The Secretary and the Attorney General shall submit to Congress, as a part of the homeland security or justice budget materials for each fiscal year after fiscal year 2019, a consolidated funding display that identifies the funding source for the actions described in subsection (b)(1) within the Department of Homeland Security or the Department of Justice. The funding display shall be in unclassified form, but may contain a classified annex.

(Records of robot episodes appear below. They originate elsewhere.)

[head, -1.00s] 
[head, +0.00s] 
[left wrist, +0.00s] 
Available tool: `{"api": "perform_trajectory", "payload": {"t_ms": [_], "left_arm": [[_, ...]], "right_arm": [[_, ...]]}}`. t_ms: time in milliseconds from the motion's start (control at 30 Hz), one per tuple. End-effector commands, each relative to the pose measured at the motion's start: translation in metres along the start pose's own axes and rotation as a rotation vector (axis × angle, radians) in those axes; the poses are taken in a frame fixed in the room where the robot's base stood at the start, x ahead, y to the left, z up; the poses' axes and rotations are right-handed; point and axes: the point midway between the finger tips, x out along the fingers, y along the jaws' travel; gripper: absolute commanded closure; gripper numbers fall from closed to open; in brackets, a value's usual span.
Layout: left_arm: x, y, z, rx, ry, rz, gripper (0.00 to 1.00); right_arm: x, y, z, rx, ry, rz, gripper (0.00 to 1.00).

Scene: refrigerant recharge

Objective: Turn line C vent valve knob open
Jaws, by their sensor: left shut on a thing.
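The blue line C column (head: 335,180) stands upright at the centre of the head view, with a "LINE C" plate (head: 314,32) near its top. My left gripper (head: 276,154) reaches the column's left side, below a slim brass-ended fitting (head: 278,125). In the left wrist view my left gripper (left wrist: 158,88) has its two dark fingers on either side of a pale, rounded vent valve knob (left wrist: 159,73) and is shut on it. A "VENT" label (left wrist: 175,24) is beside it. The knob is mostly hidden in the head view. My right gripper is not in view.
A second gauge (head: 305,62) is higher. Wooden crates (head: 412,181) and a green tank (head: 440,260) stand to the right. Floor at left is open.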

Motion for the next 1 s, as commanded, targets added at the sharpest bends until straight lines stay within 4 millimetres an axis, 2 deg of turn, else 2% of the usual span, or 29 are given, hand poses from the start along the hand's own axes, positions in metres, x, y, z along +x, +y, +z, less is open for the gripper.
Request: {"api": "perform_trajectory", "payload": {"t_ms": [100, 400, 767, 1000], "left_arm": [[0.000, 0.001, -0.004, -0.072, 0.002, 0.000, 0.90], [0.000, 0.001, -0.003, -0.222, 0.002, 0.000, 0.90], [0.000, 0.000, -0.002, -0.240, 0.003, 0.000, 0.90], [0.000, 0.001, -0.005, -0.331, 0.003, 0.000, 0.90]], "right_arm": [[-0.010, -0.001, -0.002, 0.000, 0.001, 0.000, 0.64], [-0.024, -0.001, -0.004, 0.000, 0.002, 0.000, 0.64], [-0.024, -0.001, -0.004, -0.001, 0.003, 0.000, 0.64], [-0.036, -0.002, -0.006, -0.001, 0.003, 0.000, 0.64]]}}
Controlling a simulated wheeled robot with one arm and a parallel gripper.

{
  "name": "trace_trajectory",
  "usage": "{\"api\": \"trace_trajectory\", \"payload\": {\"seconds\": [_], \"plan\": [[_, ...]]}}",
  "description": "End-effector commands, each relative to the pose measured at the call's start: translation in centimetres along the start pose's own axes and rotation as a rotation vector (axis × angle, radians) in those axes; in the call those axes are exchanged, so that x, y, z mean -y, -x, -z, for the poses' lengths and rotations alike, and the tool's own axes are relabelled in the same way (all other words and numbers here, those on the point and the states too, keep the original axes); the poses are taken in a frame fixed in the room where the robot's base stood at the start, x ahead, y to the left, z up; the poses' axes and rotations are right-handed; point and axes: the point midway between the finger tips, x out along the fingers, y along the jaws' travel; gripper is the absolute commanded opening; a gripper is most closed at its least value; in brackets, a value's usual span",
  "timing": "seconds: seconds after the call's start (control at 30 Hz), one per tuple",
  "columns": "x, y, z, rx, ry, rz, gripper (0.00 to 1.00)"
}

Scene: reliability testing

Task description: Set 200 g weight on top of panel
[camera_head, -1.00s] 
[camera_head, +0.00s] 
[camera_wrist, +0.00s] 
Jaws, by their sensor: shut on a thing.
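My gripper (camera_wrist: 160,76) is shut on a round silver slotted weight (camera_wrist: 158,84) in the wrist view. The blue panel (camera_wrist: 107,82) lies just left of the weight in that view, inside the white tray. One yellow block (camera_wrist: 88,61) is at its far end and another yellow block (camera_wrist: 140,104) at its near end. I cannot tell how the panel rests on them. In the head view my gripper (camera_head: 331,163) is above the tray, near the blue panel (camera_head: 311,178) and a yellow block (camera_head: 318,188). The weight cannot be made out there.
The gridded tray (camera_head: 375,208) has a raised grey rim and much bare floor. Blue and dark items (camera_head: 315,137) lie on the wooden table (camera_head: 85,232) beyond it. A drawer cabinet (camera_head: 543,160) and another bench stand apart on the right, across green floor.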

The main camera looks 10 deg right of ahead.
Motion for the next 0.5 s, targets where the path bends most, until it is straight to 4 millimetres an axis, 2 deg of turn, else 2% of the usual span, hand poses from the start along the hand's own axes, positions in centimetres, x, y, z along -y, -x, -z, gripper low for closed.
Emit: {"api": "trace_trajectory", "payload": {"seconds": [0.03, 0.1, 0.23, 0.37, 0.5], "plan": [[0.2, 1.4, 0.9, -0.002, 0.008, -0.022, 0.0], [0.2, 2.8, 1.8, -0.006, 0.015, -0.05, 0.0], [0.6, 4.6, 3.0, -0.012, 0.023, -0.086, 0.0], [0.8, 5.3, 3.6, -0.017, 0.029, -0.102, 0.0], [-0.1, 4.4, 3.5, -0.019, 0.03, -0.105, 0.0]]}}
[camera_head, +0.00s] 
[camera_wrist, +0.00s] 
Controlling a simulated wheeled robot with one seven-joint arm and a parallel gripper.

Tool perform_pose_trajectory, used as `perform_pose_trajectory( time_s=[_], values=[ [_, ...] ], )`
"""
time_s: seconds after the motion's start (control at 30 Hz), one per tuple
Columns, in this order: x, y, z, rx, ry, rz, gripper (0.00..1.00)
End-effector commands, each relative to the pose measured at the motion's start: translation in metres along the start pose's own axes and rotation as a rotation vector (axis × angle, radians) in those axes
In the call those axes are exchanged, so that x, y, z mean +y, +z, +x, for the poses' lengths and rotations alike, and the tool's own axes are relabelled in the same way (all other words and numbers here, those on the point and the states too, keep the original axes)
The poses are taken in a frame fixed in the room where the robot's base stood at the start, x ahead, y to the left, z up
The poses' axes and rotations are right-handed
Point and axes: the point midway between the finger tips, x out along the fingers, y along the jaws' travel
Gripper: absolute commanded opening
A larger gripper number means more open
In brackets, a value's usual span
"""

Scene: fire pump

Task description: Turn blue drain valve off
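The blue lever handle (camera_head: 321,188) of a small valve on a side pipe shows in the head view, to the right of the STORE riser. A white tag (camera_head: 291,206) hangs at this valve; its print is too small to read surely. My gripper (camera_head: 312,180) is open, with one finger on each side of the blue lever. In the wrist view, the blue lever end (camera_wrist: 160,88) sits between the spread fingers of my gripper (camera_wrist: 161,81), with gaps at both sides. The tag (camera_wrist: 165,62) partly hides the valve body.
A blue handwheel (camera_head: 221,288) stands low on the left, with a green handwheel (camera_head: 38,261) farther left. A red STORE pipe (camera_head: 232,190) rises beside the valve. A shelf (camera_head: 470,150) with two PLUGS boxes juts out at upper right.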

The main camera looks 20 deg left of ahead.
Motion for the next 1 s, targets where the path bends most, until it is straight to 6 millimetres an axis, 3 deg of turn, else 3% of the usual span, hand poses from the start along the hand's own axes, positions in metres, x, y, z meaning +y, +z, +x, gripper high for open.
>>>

(g) Semiannual briefings and notifications

(1) In general

On a semiannual basis during the period beginning 6 months after October 5, 2018, and ending on the date specified in subsection (i), the Secretary and the Attorney General shall, respectively, provide a briefing to the appropriate congressional committees on the activities carried out pursuant to this section.

(2) Requirement

Each briefing required under paragraph (1) shall be conducted jointly with the Secretary of Transportation.

(3) Content

Each briefing required under paragraph (1) shall include—

(A) policies, programs, and procedures to mitigate or eliminate impacts of such activities to the National Airspace System;

(B) a description of instances in which actions described in subsection (b)(1) have been taken, including all such instances that may have resulted in harm, damage, or loss to a person or to private property;

(C) a description of the guidance, policies, or procedures established to address privacy, civil rights, and civil liberties issues implicated by the actions allowed under this section, as well as any changes or subsequent efforts that would significantly affect privacy, civil rights or civil liberties;

(D) a description of options considered and steps taken to mitigate any identified impacts to the national airspace system related to the use of any system or technology, including the minimization of the use of any technology that disrupts the transmission of radio or electronic signals, for carrying out the actions described in subsection (b)(1);

(E) a description of instances in which communications intercepted or acquired during the course of operations of an unmanned aircraft system were held for more than 180 days or shared outside of the Department of Justice or the Department of Homeland Security;

(F) how the Secretary, the Attorney General, and the Secretary of Transportation have informed the public as to the possible use of authorities under this section; 2

(G) how the Secretary, the Attorney General, and the Secretary of Transportation have engaged with Federal, State, and local law enforcement agencies to implement and use such authorities.

(4) Unclassified form

Each briefing required under paragraph (1) shall be in unclassified form, but may be accompanied by an additional classified briefing.

(5) Notification

Within 30 days of deploying any new technology to carry out the actions described in subsection (b)(1), the Secretary and the Attorney General shall, respectively, submit a notification to the appropriate congressional committees. Such notification shall include a description of options considered to mitigate any identified impacts to the national airspace system related to the use of any system or technology, including the minimization of the use of any technology that disrupts the transmission of radio or electronic signals, for carrying out the actions described in subsection (b)(1).

(h) Rule of construction

Nothing in this section may be construed to—

(1) vest in the Secretary or the Attorney General any authority of the Secretary of Transportation or the Administrator of the Federal Aviation Administration;

(2) vest in the Secretary of Transportation or the Administrator of the Federal Aviation Administration any authority of the Secretary or the Attorney General;

(3) vest in the Secretary of Homeland Security any authority of the Attorney General;

(4) vest in the Attorney General any authority of the Secretary of Homeland Security; or

(5) provide a new basis of liability for any State, local, territorial, or tribal law enforcement officers who participate in the protection of a mass gathering identified by the Secretary or Attorney General under subsection (k)(3)(C)(iii)(II), act within the scope of their authority, and do not exercise the authority granted to the Secretary and Attorney General by this section.

(i) Termination

The authority to carry out this section with respect to a covered facility or asset specified in subsection (k)(3) shall terminate on the date that is 4 years after October 5, 2018.

(j) Scope of authority

Nothing in this section shall be construed to provide the Secretary or the Attorney General with additional authorities beyond those described in subsections (a) and (k)(3)(C)(iii).

(k) Definitions

In this section:

(1) The term "appropriate congressional committees" means—

(A) the Committee on Homeland Security and Governmental Affairs, the Committee on Commerce, Science, and Transportation, and the Committee on the Judiciary of the Senate; and

(B) the Committee on Homeland Security, the Committee on Transportation and Infrastructure, the Committee on Energy and Commerce, and the Committee on the Judiciary of the House of Representatives.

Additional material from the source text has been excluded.